One of the perks of having a child four and five years younger than his brothers is that as their skills grow past mine, I can still be a math homework hero… because I rock at subtraction!

I didn’t know that I had any emotion tied this little perk until two days ago. My second grader just transitioned from addition homework to subtraction with numbers up to 100. He completed it without asking me any questions, then asked if I would look at it to make sure he got it all right. I checked the first page. 100 percent.

I turned the page over. Two word problems. Uh-oh. Word problems are tough. Word problems are big kid stuff.

100 percent.

Why did that make me weep?

Middle School is “Fine”

“How was your day?”

“Fine.”

“Learn anything new?”

“Not really.”

“Who’d you hang out with?”

“My friends.”

“Was it fun?”

“It was fine.”

As a mother of two middle school boys, I have learned that “fine” means “I’ve got it.”

….unless, of course, his slumped body signals utter defeat as he walks down the carpool line. Or “fine” is followed by tears.

That was yesterday. My sixth grader was dragging himself to the car, head bowed, bangs hiding his face.

“Things are not fine,” I said to his brothers.

He slammed the car door and burst into tears after launching his first-ever f-bomb. “All five f-ing teachers gave me homework!”

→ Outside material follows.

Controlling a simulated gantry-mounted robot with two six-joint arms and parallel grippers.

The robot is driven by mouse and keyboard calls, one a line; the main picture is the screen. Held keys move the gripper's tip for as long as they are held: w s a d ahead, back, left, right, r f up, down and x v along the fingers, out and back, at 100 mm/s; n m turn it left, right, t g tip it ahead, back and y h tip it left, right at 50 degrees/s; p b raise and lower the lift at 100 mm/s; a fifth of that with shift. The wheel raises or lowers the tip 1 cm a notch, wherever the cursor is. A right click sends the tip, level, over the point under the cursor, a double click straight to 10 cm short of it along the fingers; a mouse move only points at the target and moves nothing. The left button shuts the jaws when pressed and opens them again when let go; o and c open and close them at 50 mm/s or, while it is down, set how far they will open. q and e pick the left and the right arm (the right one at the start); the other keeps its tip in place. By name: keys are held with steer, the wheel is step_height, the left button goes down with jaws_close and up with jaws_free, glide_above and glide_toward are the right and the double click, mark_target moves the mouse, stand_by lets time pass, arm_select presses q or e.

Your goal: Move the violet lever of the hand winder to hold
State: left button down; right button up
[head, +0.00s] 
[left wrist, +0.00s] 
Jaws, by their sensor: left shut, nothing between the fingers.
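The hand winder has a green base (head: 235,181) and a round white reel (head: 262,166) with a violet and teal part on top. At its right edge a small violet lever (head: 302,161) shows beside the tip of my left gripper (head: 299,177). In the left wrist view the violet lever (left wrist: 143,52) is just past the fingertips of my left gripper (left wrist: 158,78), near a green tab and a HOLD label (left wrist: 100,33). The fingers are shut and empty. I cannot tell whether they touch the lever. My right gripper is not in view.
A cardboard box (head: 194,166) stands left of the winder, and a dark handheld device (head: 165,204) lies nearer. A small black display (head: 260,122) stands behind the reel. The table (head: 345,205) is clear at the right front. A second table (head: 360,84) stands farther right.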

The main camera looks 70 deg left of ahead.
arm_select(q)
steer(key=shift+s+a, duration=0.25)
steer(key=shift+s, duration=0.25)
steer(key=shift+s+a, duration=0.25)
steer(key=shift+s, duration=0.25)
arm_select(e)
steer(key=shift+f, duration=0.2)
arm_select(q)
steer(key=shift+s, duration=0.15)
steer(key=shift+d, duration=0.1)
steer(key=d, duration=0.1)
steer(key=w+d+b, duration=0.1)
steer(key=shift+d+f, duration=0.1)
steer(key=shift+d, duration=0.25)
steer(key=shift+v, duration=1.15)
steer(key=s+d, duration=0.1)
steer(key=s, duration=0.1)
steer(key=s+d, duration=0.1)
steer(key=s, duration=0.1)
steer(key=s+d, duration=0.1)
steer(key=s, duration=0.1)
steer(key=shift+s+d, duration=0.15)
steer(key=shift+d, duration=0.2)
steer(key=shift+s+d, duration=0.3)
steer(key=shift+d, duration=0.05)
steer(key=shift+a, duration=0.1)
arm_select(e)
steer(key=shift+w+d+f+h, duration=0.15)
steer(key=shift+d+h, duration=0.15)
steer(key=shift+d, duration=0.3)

He’s mildly hypo-glycemic. I gave him chocolate milk while putting together a very large nutritious snack. That’s what moms do, right?

Unfortunately, he saved his toughest assignment for last. His first algebra homework. The teacher had written that if they understood the day’s lesson, it should only take 10-15 minutes. Thirty minutes later, he was sobbing and exhausted.

But boys rebound quickly.

By 7:00, after a quick entire-family review of algebra with dad and the snack by mom in his system, all returned to “fine.” He was playing soccer in the living room.

And later when I said goodnight, he hugged me. “Mom, remember at the beach when we went on that walk and I told you I was nervous about middle school?”

“Yes.”

“I think I’m going to remember that walk my whole life, because you were right. Middle school is fine. I think I’ve got it.”